Working on a 1:1 level conversationally with leaders in this situation, not in a ‘coaching’ mode, can be revelatory. We find that they cannot help but be open and receptive to the concepts of relational framing, because everybody has a bank of lived experience behind them and everyone relates to others in one way or another. And once this door is open, when they start to talk about their lived social experiences and how diversity has or has not featured there, we can start to uncover some of the reasons behind their apparent resistance and instead of making them feel isolated, seek to understand literally where they have come from and how their relational frame might be limited or otherwise affect their outlook for the future.
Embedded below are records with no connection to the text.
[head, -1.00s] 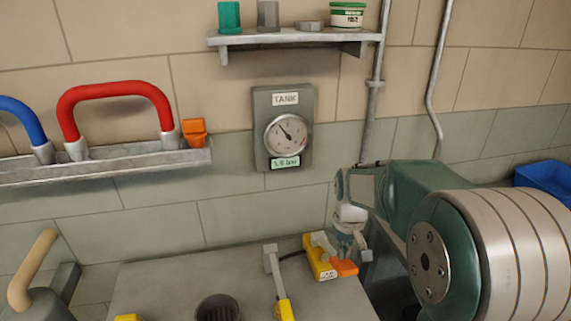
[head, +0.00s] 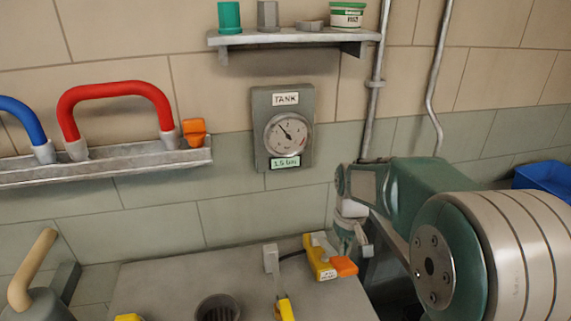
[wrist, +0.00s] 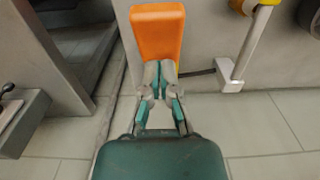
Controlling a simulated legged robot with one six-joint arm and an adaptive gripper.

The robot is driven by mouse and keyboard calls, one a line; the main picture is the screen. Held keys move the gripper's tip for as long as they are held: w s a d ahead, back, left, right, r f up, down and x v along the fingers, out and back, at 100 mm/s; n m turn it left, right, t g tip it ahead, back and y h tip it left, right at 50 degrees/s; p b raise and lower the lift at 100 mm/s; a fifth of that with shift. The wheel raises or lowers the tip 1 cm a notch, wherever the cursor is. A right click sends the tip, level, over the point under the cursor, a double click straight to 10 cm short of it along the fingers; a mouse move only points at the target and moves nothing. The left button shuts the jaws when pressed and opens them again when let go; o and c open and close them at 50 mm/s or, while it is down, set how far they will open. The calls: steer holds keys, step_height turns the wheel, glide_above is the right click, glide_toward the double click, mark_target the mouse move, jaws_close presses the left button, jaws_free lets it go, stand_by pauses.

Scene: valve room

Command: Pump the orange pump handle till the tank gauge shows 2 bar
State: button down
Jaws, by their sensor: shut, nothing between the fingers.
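The orange pump handle (head: 344,266) juts from a yellow pump body (head: 318,257) on the grey bench. In the wrist view the orange handle (wrist: 157,35) stands just beyond my fingertips. My gripper (wrist: 160,84) is shut and empty with its tips close to the handle's near end; I cannot tell whether they touch. In the head view my gripper (head: 356,243) is partly hidden beside the handle. The tank gauge (head: 288,133) hangs on the wall, its needle pointing up and left. Its small green readout (head: 285,162) seems to show 1.5 bar, though the digits are blurred.
The grey bench (head: 170,285) has a round drain (head: 217,308) and a yellow-handled lever (head: 284,308). Red (head: 118,92) and blue (head: 22,122) handles and an orange block (head: 194,132) are on the wall rail. A shelf (head: 290,39) is above the gauge.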

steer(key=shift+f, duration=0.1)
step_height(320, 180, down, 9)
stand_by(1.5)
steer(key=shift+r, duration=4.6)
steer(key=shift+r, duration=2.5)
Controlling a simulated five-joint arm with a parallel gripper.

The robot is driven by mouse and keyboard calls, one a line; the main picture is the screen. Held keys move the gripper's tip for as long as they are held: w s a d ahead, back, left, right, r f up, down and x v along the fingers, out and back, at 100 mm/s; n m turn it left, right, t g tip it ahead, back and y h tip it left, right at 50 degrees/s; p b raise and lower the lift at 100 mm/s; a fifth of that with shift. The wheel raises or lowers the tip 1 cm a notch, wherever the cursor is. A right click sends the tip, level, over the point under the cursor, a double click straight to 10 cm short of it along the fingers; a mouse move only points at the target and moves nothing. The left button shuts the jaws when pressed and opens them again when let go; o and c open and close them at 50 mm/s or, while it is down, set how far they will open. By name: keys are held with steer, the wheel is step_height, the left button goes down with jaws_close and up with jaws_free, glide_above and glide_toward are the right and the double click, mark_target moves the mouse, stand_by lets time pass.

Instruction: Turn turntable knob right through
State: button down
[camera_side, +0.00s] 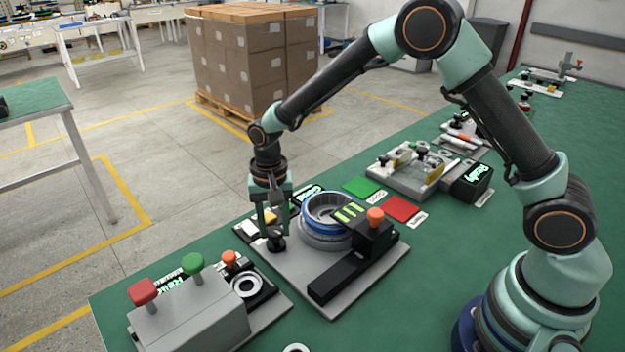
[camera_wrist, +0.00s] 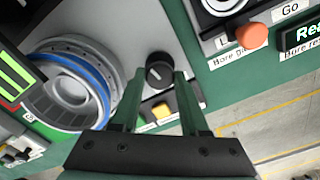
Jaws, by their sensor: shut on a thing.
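A round black knob (camera_side: 276,243) stands on the left corner of the grey base plate (camera_side: 290,275). In the wrist view the knob (camera_wrist: 159,70) shows a pale pointer line on its top. My gripper (camera_side: 272,230) points straight down over it. In the wrist view my gripper (camera_wrist: 160,76) has one green finger on each side of the knob and is shut on it. The turntable (camera_side: 328,212) carries a grey ring part with a blue band, beside the knob; it also shows in the wrist view (camera_wrist: 75,85).
A yellow button (camera_wrist: 161,110) sits close to the knob. A black block with an orange knob (camera_side: 375,216) stands right of the turntable. A grey box with red and green knobs (camera_side: 190,310) stands at front left. Green and red pads (camera_side: 401,208) lie behind.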

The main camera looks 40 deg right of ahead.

Towards sustainable leadership excellence
Within the more effective paradigm of relational framing, this conversation can take place without any reference to the terms of inclusive leadership or diversity. We are simply finding out about them as people, and how they see themselves relating to others, and how that has come about. At this point, we avoid difficulties and conflicts that can arise within the old 'diversity as difference' paradigm, and instead help our clients move beyond the narrow limitations of ‘inclusive leadership’ labels to a broader platform of sustainable leadership excellence based on rich and lasting relationships, where the relational frame collateral can expand and grow naturally, within a leader’s business consciousness, rather than artificially through training or coaching in some enforced remedial programme.

This is one good reason why, at the outset of all our client assignments, we generally conduct bespoke dispositional analysis individually with leaders, as part of our base-lining research, to help determine the levels of leadership predisposition from the outset. This in turn frames our own recommendations for designing strategic solutions. And we go on to score our findings numerically within the Leadership component of the ThinkDifference performance metrics system that helps organisations to evaluate how well they are leveraging diversity value for their business, and what further opportunities for improvement may lie ahead.